** BEGIN Dataset section **
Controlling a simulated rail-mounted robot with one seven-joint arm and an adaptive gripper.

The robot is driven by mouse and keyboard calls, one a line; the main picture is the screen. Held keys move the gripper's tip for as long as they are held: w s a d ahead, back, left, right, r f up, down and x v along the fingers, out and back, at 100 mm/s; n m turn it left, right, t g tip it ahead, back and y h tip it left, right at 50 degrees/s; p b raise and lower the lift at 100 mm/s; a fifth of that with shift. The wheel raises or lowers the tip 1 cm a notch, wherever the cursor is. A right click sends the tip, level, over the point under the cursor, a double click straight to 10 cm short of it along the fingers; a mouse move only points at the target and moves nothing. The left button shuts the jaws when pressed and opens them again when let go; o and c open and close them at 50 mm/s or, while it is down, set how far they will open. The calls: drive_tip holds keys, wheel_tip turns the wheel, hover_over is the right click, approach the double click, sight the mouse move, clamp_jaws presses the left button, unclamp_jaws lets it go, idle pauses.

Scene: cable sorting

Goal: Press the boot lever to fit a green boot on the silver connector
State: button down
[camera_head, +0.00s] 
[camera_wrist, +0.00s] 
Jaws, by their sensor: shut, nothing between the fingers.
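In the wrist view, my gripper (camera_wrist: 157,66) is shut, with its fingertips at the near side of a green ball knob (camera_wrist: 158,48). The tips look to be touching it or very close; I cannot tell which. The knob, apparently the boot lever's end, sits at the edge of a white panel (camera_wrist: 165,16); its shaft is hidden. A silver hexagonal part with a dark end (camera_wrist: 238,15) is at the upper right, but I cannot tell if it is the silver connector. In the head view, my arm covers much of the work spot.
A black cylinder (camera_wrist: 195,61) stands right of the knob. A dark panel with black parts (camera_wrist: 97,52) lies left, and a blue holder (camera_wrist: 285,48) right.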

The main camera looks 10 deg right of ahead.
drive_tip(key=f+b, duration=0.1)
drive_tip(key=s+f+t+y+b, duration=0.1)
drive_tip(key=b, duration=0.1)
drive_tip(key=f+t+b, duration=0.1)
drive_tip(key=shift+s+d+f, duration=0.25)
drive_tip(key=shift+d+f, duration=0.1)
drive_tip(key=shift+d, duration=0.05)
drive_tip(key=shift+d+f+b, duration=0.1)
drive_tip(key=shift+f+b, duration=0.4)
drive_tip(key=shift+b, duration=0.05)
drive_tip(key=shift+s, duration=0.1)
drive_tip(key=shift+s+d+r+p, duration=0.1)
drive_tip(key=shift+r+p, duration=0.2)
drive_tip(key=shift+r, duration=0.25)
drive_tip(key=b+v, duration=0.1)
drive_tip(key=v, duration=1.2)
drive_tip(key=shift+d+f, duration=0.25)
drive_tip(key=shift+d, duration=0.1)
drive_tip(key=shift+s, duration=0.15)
** END Dataset section **
* [Work to complete]: Output nothing except the lines from the line with "State: button down" through the line with "[camera_wrist, +0.00s]", copied exactly, end lines included.

* [The solution]:
State: button down
[camera_head, +0.00s] 
[camera_wrist, +0.00s] 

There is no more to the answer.